When I started writing, I used to be terrified of every piece I put out. I’d be so scared that I would call my wife after every article got published and I’d ask her to talk me down from my intense anxiety verging on panic.
What would people think? Was I going to hurt someone with this piece? What if I got something wrong?
What’s interesting about these questions is that, while they are valid, the fact that they caused me such panic meant that they weren’t questions I felt were worth exploring: I thought they were determinants of my worth. If I hurt somebody with my writing, then I was a bad person. If people didn’t like it, I wasn’t a good writer. If I made a mistake, it meant I was an irredeemable failure.
In other words, I was a perfectionist. Not just because I expected myself to be perfect, but because if I wasn’t perfect, I thought it meant that I was completely broken.

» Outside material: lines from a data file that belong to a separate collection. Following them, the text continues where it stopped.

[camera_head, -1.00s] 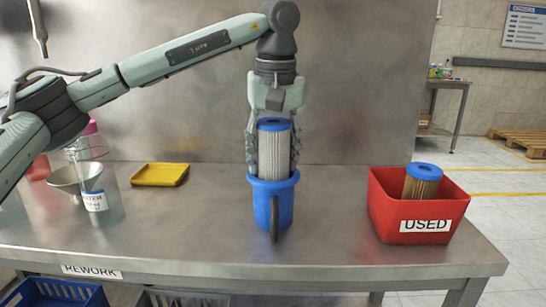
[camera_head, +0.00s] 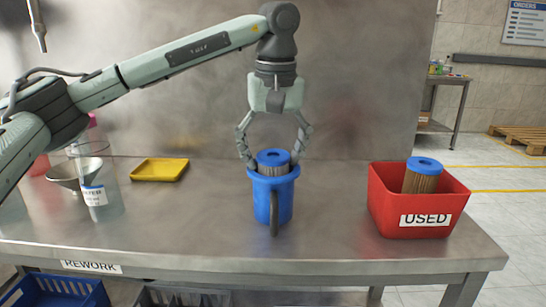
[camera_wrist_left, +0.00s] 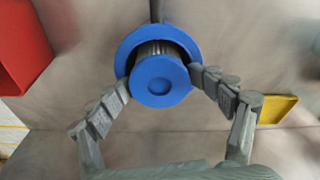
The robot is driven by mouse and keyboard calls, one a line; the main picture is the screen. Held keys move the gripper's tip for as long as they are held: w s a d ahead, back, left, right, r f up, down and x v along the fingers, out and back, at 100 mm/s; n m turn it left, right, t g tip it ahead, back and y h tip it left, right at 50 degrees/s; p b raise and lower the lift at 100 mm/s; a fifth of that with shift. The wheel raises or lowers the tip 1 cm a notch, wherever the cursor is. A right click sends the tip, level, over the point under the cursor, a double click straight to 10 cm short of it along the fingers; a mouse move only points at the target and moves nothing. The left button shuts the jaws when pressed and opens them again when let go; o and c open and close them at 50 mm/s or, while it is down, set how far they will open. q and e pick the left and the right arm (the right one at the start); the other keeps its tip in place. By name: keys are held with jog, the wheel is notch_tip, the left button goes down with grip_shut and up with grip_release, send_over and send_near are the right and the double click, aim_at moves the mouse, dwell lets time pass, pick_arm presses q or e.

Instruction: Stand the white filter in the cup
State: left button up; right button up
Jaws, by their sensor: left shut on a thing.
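The white filter (camera_head: 273,157), with a blue end cap, stands upright inside the blue cup (camera_head: 262,205); its top shows above the rim and its lower part is hidden. The cup is upright on the steel bench with its handle toward me. My left gripper (camera_head: 272,164) points down from above, shut on the white filter, its bowed fingers on both sides of the filter's top near the cup rim. In the left wrist view, the filter's cap (camera_wrist_left: 162,82) lies between the fingertips, with the cup rim (camera_wrist_left: 133,42) behind it. My right gripper is not in view.
A red bin (camera_head: 385,221) marked USED holds a brown filter (camera_head: 421,179) at the right. A yellow tray (camera_head: 160,169), a funnel (camera_head: 63,174) and a clear beaker (camera_head: 104,200) stand at the left. The bench is clear around the cup.

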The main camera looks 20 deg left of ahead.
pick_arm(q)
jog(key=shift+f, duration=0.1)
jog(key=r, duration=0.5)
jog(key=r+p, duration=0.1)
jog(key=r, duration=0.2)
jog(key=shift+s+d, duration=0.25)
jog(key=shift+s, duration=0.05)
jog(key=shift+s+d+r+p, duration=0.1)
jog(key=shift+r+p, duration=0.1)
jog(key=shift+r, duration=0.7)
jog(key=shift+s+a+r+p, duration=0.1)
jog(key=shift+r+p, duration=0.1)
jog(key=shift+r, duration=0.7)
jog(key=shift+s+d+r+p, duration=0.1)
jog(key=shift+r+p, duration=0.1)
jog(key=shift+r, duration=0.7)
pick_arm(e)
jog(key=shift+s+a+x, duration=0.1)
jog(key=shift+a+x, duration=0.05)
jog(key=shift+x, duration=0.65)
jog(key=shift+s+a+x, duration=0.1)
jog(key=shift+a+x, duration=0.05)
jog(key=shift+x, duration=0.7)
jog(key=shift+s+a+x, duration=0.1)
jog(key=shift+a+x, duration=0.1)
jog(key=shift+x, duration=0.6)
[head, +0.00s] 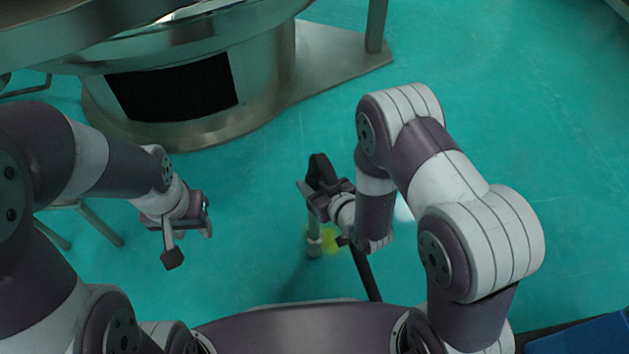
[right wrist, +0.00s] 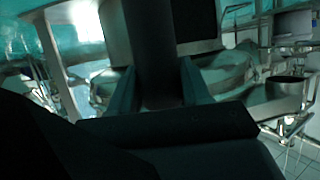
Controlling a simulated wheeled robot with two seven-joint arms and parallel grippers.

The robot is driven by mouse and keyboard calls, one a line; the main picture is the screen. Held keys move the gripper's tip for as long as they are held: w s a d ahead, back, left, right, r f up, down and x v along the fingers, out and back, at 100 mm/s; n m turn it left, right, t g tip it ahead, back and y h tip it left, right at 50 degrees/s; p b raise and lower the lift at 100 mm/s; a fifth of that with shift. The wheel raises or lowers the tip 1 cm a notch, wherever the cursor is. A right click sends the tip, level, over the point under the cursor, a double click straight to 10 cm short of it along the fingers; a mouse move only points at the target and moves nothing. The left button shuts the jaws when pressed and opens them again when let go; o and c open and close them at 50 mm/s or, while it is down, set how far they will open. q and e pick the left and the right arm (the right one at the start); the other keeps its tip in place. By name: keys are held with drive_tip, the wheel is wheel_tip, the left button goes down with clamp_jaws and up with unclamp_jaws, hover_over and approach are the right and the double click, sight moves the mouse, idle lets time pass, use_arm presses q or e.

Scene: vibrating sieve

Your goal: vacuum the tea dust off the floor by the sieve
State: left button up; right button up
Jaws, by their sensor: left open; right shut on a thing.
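My right gripper (head: 322,196) is shut on the dark handle of the vacuum wand (head: 319,170). The wrist view shows the dark handle (right wrist: 150,60) between the two fingers (right wrist: 160,92). A grey tube (head: 314,236) runs down below the gripper, and a black hose (head: 364,272) trails toward my base. A yellow-green patch of tea dust (head: 330,238) lies on the floor right by the tube. The tube's lower end is hard to make out. My left gripper (head: 188,240) is open and empty, left of the dust. The steel sieve (head: 265,90) stands at the upper left.
The sieve's round base has a dark opening (head: 172,92) and a flat steel plate (head: 340,62) reaching right. Thin metal legs (head: 98,222) stand at the left. A blue object (head: 590,337) is at the bottom right corner. The green floor (head: 540,110) is clear at right.

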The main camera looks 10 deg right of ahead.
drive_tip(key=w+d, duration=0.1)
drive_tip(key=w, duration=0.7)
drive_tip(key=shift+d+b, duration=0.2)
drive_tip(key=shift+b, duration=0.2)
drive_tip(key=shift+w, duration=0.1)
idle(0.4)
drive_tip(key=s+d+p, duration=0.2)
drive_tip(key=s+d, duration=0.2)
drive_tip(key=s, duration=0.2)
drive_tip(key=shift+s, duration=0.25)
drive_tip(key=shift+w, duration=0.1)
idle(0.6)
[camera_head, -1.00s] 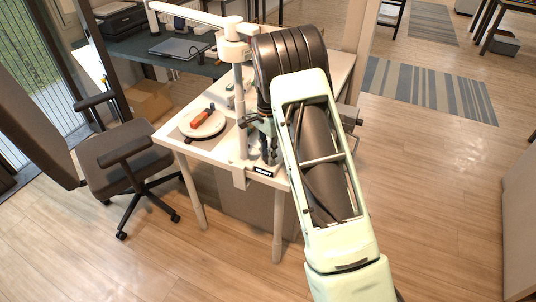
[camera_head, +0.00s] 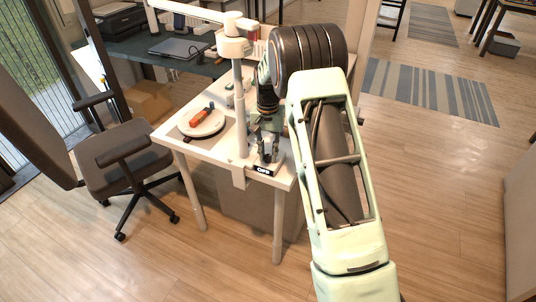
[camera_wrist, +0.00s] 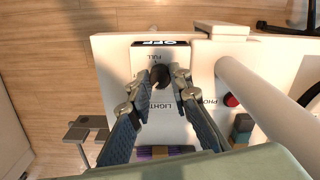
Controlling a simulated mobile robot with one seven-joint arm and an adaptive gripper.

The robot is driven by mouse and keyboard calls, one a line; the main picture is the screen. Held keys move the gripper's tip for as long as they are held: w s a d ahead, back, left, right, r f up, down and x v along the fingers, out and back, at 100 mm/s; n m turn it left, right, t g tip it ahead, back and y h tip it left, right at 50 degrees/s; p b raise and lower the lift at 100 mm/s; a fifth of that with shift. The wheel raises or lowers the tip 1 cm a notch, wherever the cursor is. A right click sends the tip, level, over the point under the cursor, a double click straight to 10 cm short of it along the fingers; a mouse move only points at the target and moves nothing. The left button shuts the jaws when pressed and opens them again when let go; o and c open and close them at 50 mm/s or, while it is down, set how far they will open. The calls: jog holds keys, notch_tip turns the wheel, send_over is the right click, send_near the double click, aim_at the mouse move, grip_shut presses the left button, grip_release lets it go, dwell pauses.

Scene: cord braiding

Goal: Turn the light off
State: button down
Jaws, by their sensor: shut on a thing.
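The light control is a white panel (camera_wrist: 160,118) marked LIGHT and FULL, at the corner of the white desk. Its dark round knob (camera_wrist: 159,75) stands between my fingertips in the wrist view. My gripper (camera_wrist: 160,84) is shut on the knob, one finger on each side. A black display plate (camera_wrist: 160,43) at the panel's edge reads OFF; it also shows in the head view (camera_head: 263,170). In the head view my gripper (camera_head: 266,148) points down at the panel, and the knob is hard to make out there.
A white post (camera_head: 240,110) with a long arm stands close left of my gripper. A red button (camera_wrist: 231,100) lies beyond the post's side of the panel. A plate (camera_head: 202,124) with a red-handled tool rests on the desk (camera_head: 215,152). An office chair (camera_head: 125,160) stands left.

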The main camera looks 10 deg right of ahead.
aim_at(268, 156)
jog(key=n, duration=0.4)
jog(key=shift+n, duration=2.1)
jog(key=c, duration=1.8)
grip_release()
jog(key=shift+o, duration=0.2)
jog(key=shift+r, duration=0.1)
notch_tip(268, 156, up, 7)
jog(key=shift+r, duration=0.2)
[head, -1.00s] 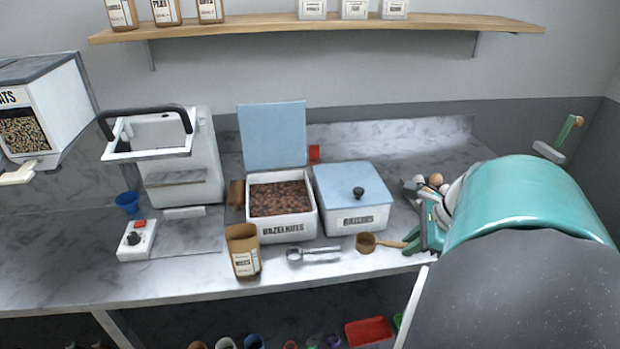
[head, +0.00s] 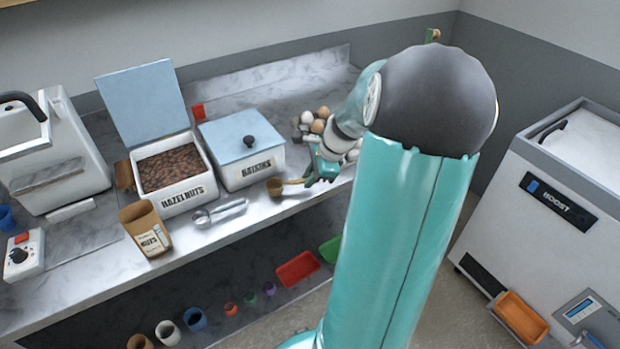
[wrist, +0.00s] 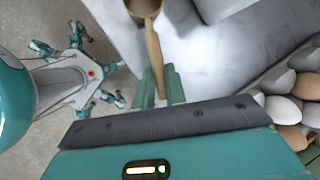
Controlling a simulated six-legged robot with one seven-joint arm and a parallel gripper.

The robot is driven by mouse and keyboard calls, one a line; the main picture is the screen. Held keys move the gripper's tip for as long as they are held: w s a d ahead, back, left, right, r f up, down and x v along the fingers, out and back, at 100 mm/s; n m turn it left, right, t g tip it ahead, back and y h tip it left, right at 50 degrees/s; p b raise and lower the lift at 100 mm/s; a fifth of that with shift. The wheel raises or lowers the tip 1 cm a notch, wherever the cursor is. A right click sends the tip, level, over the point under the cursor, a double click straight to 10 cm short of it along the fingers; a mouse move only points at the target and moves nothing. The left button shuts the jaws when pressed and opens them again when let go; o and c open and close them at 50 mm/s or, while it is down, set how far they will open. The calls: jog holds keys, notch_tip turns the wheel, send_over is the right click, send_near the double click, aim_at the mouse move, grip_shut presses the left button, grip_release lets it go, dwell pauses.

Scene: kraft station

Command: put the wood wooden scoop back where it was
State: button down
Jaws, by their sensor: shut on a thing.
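The wooden scoop (head: 275,187) is a small brown cup with a light handle. It is in front of the raisins bin, near the counter's front edge. My gripper (head: 309,178) is to its right, shut on the handle end. In the wrist view the handle (wrist: 153,48) runs down between the green fingers of my gripper (wrist: 160,88), and the cup (wrist: 143,7) is cut by the top edge. I cannot tell whether the scoop touches the counter.
The hazelnuts bin (head: 187,194) is open; the raisins bin (head: 252,172) is lidded. Eggs (wrist: 282,108) are close beside my gripper. Coloured containers, including a red one (head: 297,268), are below.

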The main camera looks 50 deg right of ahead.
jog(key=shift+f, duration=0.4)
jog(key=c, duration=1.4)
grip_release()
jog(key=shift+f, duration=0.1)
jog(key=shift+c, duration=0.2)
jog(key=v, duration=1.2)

This is often also referred to as a fear of failure, where any failure is not just a mistake, it is an epic tragedy since it means that you are the failure. In other parlance, it’s referred to as a “fixed mindset,” where every moment is not an opportunity to grow and evolve, but a test. If you pass, you’re perfect; if you fail, you’re nothing.
And that’s how I looked at myself as a writer. I was a failure or I was perfect, and so every moment became a test of my worth, every article’s response determined whether I would live or whether I would die, whether I was good, or whether I was evil.
Imagine that feeling. Imagine thinking every single thing we do will determine the essence of who we are.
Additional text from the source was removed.